The original vision of emeritus attorney rules was to encourage retired attorneys to do pro bono work by reducing or eliminating the annual license fee and other burdens. Over the years, the rules have grown to encourage pro bono work by inactive attorneys and attorneys licensed in other states. The unifying feature of the rules is a lessoning of the licensing burden for attorneys who agree to limit practice to pro bono only. Some jurisdictions have had these rules for over 30 years. Currently, 39 jurisdictions have some form of an emeritus attorney pro bono practice rule, and at least one state has rules under consideration.

The Commission on Law and Aging first looked at the rules in 1979, and started tracking the rules in 2006 when there were just 26 jurisdictions with rules. In 2009-2010, the Commission oversaw two ABA Enterprise Fund projects to encourage use of the rules to recruit volunteer attorneys in adult guardianship cases and to represent Veterans—with a focus on VA benefits eligibility. The guardianship projects reported recruiting 83 emeritus status pro bono attorneys, placing 37 cases, and closing 12 of those cases within the reporting period. The VA project reported recruiting 92 emeritus status volunteers, and reported placing 222 cases—in addition, over 2,200 attorneys participated in training funded under the project.

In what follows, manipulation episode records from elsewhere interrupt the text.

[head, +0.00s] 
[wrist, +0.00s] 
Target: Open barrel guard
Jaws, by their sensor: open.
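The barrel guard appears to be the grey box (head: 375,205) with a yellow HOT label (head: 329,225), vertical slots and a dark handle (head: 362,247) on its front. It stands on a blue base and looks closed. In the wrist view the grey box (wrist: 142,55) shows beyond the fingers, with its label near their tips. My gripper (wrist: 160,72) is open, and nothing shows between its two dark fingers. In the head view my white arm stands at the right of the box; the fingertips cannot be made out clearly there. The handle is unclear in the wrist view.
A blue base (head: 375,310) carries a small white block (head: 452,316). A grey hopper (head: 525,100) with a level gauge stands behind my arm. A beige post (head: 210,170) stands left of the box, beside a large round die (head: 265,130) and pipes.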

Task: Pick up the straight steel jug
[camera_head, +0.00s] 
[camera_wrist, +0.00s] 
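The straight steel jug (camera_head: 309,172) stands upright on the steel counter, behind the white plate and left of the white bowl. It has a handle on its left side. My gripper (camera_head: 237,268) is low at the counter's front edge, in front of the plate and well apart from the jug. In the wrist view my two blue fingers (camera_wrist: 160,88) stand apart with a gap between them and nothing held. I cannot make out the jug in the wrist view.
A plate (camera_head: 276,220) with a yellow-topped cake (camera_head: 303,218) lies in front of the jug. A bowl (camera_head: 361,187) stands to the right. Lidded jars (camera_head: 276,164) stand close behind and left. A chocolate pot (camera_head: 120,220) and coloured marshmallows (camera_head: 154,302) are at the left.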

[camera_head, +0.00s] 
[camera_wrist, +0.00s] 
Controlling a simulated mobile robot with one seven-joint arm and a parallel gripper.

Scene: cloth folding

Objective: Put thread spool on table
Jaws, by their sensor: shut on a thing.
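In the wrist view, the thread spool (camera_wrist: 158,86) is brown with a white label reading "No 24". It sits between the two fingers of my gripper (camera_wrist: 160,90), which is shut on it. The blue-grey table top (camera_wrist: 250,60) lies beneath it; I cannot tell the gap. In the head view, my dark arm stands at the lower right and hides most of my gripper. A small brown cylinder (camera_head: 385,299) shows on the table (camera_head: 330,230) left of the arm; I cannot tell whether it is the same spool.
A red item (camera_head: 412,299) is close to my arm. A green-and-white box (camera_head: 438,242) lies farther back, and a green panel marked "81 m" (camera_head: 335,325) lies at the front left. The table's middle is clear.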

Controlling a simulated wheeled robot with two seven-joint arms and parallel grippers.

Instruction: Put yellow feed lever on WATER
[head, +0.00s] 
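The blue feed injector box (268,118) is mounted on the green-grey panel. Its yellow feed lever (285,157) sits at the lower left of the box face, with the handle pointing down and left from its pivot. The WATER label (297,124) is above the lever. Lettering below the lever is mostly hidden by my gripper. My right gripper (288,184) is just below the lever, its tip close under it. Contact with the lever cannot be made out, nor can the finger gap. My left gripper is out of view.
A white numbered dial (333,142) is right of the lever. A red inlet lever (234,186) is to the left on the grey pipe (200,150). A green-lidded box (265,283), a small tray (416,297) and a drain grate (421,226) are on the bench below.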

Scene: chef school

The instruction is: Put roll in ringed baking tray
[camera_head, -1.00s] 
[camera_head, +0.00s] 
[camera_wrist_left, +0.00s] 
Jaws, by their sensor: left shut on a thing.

Beyond the data from the very limited guardianship and VA projects, there had been a lack of meaningful data on participation and success of the rules. In 2014, the Commission distributed a survey asking states with emeritus pro bono practice rules to report the number of attorneys participating under the rules and the number of hours reported. The survey yielded modest but promising results.

In 2015, the ABA Standing Committee on Pro Bono and Public Service funded a project to improve upon the 2015 survey by asking for more in-depth data, case placement, and case closing data. Now, a 2016 update to the practice rules chart is available for download from the Commission website.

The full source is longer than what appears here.